Von Gina Thomas, London
Auf dem Papier entspricht Robert Tombs dem klassischen Profil eines Remainers. Als emeritierter Geschichtsprofessor der Universität Cambridge gehört er der akademischen Zunft an, die zu neunzig Prozent gegen den Austritt Großbritanniens aus der EU gestimmt hat. Außerdem widerspricht er mit seinen engen Verbindungen zum europäischen Festland dem Klischee des insularen Euroskeptikers. Tombs besitzt durch die Ehe mit einer Französin eine doppelte Staatsangehörigkeit. Bevor er vor sieben Jahren eine ebenso monumentale wie originell gedachte und geschriebene Geschichte Englands vorlegte, errang er in Fachkreisen hohes Ansehen mit Studien zur französischen Geschichte des 19. Jahrhunderts.
Der tausend Seiten umfassende Band "The English and their History" zeichnete die Entwicklung einer ausgeprägt englischen - im Gegensatz zu einer britischen - Identität nach. Er traf in der sich aufheizenden Europa-Debatte einen Nerv. Der Erfolg beförderte Tombs ins Licht der Öffentlichkeit. Als vielgefragter Kolumnist wurde er zum öffentlichen Intellektuellen, der das Eintreten für den Brexit mit historischen Betrachtungen untermauerte und mit der von ihm mitgegründeten Website "Briefings for Brexit" ein akademisch fundiertes Gegengewicht zu dem, wie er meinte, von der liberalen europhilen Elite beherrschten Diskurs über das Für und Wider der Mitgliedschaft in der EU zu bilden suchte.
Dabei war Tombs ein Spätbekehrter. Wie er jetzt im Vorwort zu einer schwungvollen, von ironischem Witz durchsetzten Nachbetrachtung des Kampfes um den Brexit darlegt, haben ihn zwei Schlüsselmomente umgestimmt: das "Jetzt oder vielleicht nie" des Politikwissenschaftlers Chris Bickerton auf die Frage, ob es nicht ratsamer sei, vorerst abzuwarten und erst auszusteigen, wenn die Probleme in der EU sich verschärften; und die Einschätzung des amerikanischen Ökonomen Kenneth Arrow, den Tombs wenige Tage vor dem Brexit-Referendum im Juni 2016 bei einer Begegnung im Hause von Freunden in Cambridge fragte, ob der Austritt aus der EU eine wirtschaftliche Katastrophe bedeuten werde.
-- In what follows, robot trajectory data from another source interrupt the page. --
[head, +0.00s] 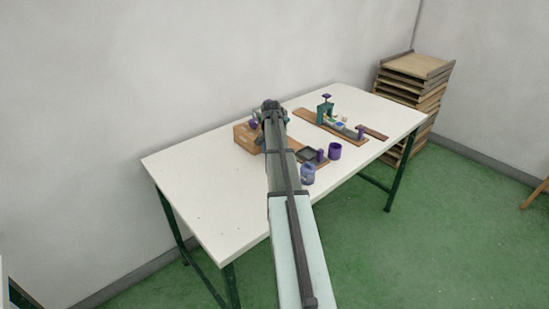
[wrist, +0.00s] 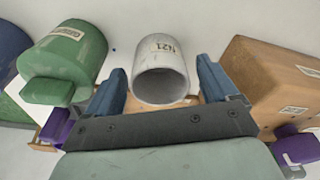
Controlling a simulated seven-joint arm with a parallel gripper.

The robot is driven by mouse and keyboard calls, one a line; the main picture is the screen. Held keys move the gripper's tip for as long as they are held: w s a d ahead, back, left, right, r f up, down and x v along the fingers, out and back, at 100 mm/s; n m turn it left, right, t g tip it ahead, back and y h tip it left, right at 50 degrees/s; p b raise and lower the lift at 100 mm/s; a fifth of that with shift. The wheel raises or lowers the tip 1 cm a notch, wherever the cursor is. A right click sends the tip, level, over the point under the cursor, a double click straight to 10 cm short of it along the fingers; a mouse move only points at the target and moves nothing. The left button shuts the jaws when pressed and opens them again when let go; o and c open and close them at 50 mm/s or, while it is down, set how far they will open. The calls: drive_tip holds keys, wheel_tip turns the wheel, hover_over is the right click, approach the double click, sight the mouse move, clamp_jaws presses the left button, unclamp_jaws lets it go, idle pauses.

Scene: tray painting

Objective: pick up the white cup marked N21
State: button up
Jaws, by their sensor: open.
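The white cup (wrist: 161,70) marked N21 stands in the middle of the wrist view, with its label near the top edge and its dark round opening facing the camera. My gripper (wrist: 160,84) is open, with one blue finger on each side of the cup. I see gaps between the cup and both fingers, and nothing is held. In the head view my arm runs over the table, and my gripper (head: 270,108) is at its far end. The white cup is hidden there behind my arm.
The table (head: 205,190) also bears a purple cup (head: 335,151) and a bluish jar (head: 308,174). The table's left part is clear.

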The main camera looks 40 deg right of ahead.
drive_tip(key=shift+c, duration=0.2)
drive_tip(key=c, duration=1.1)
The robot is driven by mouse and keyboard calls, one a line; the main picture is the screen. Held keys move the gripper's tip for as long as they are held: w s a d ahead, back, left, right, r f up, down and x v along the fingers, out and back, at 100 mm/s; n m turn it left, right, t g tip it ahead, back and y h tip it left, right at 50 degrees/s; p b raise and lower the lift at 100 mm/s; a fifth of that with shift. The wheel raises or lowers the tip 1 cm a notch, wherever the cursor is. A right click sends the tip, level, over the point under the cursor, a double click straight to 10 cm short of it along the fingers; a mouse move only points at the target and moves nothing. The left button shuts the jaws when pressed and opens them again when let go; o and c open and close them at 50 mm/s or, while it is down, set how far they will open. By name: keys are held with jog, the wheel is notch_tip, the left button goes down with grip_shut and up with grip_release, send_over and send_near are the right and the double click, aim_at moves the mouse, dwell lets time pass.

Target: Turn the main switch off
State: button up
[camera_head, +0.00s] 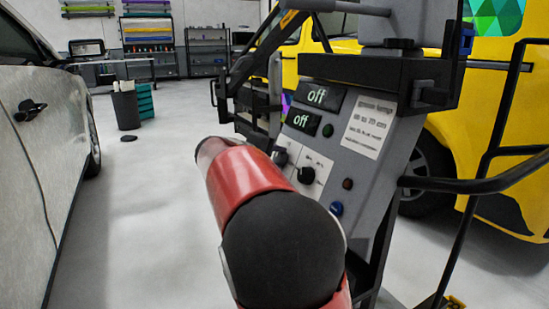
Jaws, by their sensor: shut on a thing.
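A grey control panel (330,143) stands tilted on a black-framed machine right of centre. I cannot tell which control is the main switch. My red and black arm covers the panel's lower left, and my gripper does not show.
A green button (328,130), a brown-red one (347,184) and a blue one (336,209) are on the panel. Black rails (470,184) jut out at right. A yellow vehicle (440,130) stands behind, a silver car (30,160) at left. Floor between is open.

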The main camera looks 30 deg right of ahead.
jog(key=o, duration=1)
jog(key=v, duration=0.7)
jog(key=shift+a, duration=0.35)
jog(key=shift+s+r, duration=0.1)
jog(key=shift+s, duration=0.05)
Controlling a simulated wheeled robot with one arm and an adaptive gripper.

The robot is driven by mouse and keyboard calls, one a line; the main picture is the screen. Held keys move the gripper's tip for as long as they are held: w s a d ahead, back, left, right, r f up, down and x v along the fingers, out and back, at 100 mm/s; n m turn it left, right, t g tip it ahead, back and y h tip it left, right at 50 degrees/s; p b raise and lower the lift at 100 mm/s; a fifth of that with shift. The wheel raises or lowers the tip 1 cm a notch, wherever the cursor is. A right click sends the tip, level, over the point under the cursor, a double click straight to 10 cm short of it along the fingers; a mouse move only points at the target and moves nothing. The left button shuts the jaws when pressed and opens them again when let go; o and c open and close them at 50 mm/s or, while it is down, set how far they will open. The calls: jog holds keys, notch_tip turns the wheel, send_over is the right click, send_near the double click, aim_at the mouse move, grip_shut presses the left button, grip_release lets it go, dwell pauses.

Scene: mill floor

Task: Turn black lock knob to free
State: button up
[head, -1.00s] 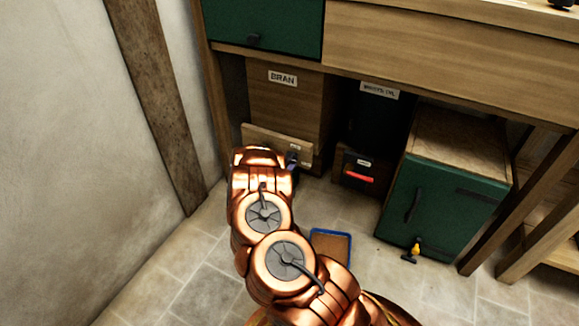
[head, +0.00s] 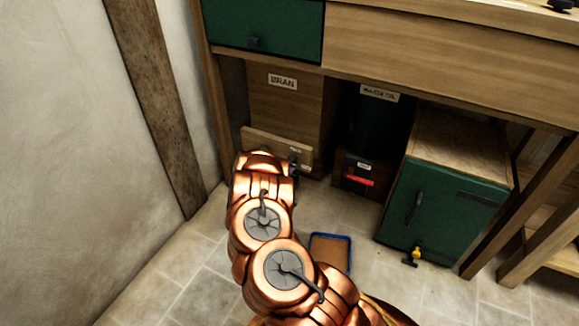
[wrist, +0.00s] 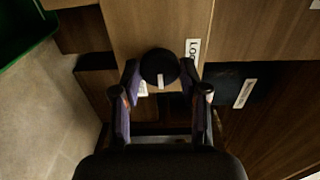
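The black round lock knob (wrist: 158,68) shows in the wrist view, with a white pointer mark on its face pointing toward the bottom of the picture. It sits on a wooden front beside a white label (wrist: 193,50) that reads "LO…", the rest cut off. My gripper (wrist: 160,75) is open, with one finger on each side of the knob. A narrow gap seems to show at the fingertips; contact is not clear. In the head view the knob is hidden behind my copper arm, which reaches to the low front of the bran bin (head: 310,110).
A dark bin (head: 378,125) with a red-handled drawer (head: 358,181) stands right of the bran bin. A blue-rimmed tray (head: 330,236) lies on the floor. The wall is close on the left.

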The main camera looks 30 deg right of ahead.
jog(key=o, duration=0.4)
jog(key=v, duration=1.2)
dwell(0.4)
Arrows erwiderte, dass Anpassungen erforderlich sein würden, der Brexit "aber bestimmt keine Katastrophe" verursachen werde. Tombs bekennt: "Wenn er das Gegenteil gesagt hätte, hätte ich vielleicht Remain gewählt."
Stattdessen ist er zum intellektuellen Vorreiter des Mythos der Brexit-Fraktion geworden, wonach sich der demokratische David gegen die übermächtigen Remainers durchgesetzt habe, die den demokratischen Prozess mit allen Mitteln zu vereiteln versucht hätten. Das Büchlein mit dem Titel "This Sovereign Isle: Britain In and Out of Europe", das Tombs jetzt vorgelegt hat, ist eine Art Nachtrag zu seiner großartigen englischen Geschichte. Der Ton ist aber eher der eines Partisanen als eines Geschichtswissenschaftlers. Dem Eröffnungkapitel mit einem äußerst straffen Resümee der historischen Beziehungen Britanniens zu Europa über die Jahrhunderte hinweg folgt die Darstellung des britischen Beitritts zur europäischen Gemeinschaft als eines Grundfehlers, der dem durch Geographie und Geschichte geprägten Wesen der Nation und ihren Interessen zuwidergelaufen sei. Den Fehler führt Tombs auf die Kultur der Desillusion zurück, mit der er das von ihm in Frage gestellte Narrativ des nationalen Niedergangs nach dem Verlust des Empires meint, der die Briten veranlasst habe, Europa als Rettungsboot zu betrachten. Dieses Narrativ beruhe auf "substanzlosen und illusorischen Analysen" und dem "elementaren Missverständnis", Britannien mit den europäischen Ländern zu vergleichen, die nach dem Zweiten Weltkrieg von unverhofftem Wachstum profitiert hätten. In dem langen Zögern vor dem Beitritt zur europäischen Wirtschaftsgemeinschaft sieht Tombs die Ursprünge des "festgezimmerten Mythos" einer verpassten Chance, die bei EU-Befürwortern die Überzeugung nährte, dass Britannien nie wieder zurückgelassen werden dürfe, koste es, was es wolle.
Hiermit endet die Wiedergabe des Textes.